On the first point, the funds that you would use to pay the income taxes due on conversion are likely to earn a lower rate of return than your Roth IRA since the outside funds are subject to ongoing income taxes on interest, dividends, and capital gains even if you diligently invest the outside funds. Alternatively, perhaps the outside funds would just sit in a bank savings account earning minimal interest or, worse, you would simply spend the money. In any scenario, I believe the first point strongly favors a Roth IRA conversion.

The second point (marginal income tax rates) often causes high income tax bracket people to pass on the Roth IRA conversion. Lower marginal income tax rates during retirement would favor not converting to Roth today. Let’s think about this, however. The current top federal income tax rate is 35%, which is low by historical standards. Your marginal income tax rate during retirement could be higher simply because the government decides to raise income tax rates overall. Also, consider all the sources of taxable income that you might have during retirement: required minimum distributions from IRAs and 401(k)s, pension income, Social Security income, annuity payouts, interest income, and dividend income. If your mortgage is paid off by retirement and you no longer have dependents, then your deductions and exemptions could be lower too. Also, the differences in marginal income tax rates among the highest, second highest, and third highest federal tax brackets are not large.

If your estate is likely to be subject to estate taxes, then there are estate tax benefits to doing a Roth IRA conversion. By converting pre-tax funds to a Roth IRA, you remove the income taxes paid on conversion from your gross estate while creating an investment account that is free of income taxes, subject to certain rules, for your heirs.

If you have excess cash to pay the income taxes on a Roth IRA conversion, I believe the strongest argument for doing a conversion is a behavioral one. A Roth IRA conversion allows you to pay a one-time cost today (the income taxes on conversion) to save a significant amount of income taxes, most likely, during retirement. You do not have to do anything further to achieve the future payoff other than keep your Roth IRA invested and not withdraw from your Roth IRA until retirement. Think of it this way. Paying the income taxes on a Roth IRA conversion is like making a one-time contribution to your Roth IRA, except that you are not limited to $5,000 or $6,000 per year. For many people, the alternative to a Roth IRA conversion is not to diligently invest the funds outside of the Roth IRA but to simply spend the money. A Roth IRA conversion makes it less likely that you will do something unwise with the money that you would otherwise use to pay the income taxes that will be due on conversion.

Year-End Financial Checklist

Can you believe that today starts the final month of 2011? Around this time of the year, many newspapers and magazines publish articles about year-end tax planning. While year-end is certainly a good time to do tax planning, it is also a good time to take stock of your financial situation and think about broader financial issues. The following are some things that you may want to consider. I will also throw in a couple of my favorite year-end tax tips as well.

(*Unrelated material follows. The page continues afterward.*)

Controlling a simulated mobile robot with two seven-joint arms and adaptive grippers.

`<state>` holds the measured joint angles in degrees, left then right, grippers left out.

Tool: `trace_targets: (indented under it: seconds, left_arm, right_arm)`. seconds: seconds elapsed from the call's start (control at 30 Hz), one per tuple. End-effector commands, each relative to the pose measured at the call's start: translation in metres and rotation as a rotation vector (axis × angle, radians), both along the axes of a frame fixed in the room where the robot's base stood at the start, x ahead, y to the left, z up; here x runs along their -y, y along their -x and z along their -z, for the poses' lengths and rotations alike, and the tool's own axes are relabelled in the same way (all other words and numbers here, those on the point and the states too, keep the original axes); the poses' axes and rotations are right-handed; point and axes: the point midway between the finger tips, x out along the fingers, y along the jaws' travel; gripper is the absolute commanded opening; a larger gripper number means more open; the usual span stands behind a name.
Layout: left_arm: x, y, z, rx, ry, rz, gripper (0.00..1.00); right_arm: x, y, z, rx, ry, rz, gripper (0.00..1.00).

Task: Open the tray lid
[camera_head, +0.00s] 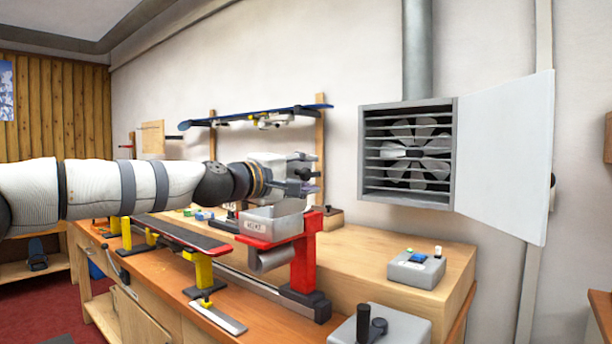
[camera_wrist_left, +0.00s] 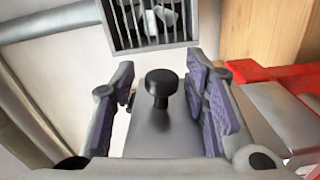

  1. Evaluate your financial goals. Is buying a house one of your goals? If so, do you know how much income and savings you need to buy a home without jeopardizing your other financial goals? What if your goal is to get out of debt? Do you know how much debt you have right now? Do you have an action plan to accomplish your goal? Do you see the pattern? Get information. Make a plan. Execute the plan.
  2. Analyze your spending and saving patterns. Different people may have different goals, but many of these goals have one thing in common. You must save money to accomplish them. Do you know your average monthly spending? Can you estimate the recurring expenses that do not occur every month or every year, such as insurance premiums, home renovation costs, and automobile purchases? Do you know what percentage of your income is being saved? If you answered “no” to any of these questions, then now is a good time to get organized.
  3. Are you missing any necessary insurance policies? Do you rent an apartment but have no renters insurance? Do you have a sizeable net worth but no personal umbrella policy?
  4. Check every beneficiary designation. Life insurance policies and retirement accounts have beneficiary designations. You can also add beneficiary designations to regular bank and investment accounts through pay-on-death or transfer-on-death provisions. Check every beneficiary designation, especially if your family situation has changed recently (e.g., getting married, having children). These beneficiary designations override any provisions in your will.
  5. Contribute to a Roth IRA if you are eligible. Contributing to a Roth IRA is an excellent way to invest for retirement. Assets in a Roth IRA grow tax-free as long as you meet certain requirements when you withdraw the funds. You can contribute to a Roth IRA as long as you have earned compensation (e.g., wages or self-employment income) and your modified adjusted gross income (“MAGI”) is below certain limits. If you are single, you can contribute up to $5,000 to a Roth IRA if your MAGI is less than $107,000. If you are married, you and your spouse can each contribute up to $5,000 to Roth IRAs if your joint MAGI is less than $169,000. The $5,000 limit increases to $6,000 for those age 50 and older. You can contribute to a Roth IRA even if you participate in a 401(k) plan at work. You can make a Roth IRA contribution for tax year 2011 any time before April 15, 2012.
  6. Consider a Roth IRA conversion. If you are in an unusually low tax bracket this year (e.g., due to a break in your career or going back to school) and you have some extra cash to invest for retirement, then consider converting some of your Traditional IRA assets into a Roth IRA. You will have to pay regular income tax on the conversion amount, but that might be a good opportunistic investment if you are temporarily in a low tax bracket. Be careful, however, that the conversion does not push you into a higher tax bracket. Also, make sure that you have cash outside of your IRA to pay the income tax due on conversion. The deadline to make a Roth IRA conversion for tax year 2011 is December 31, 2011.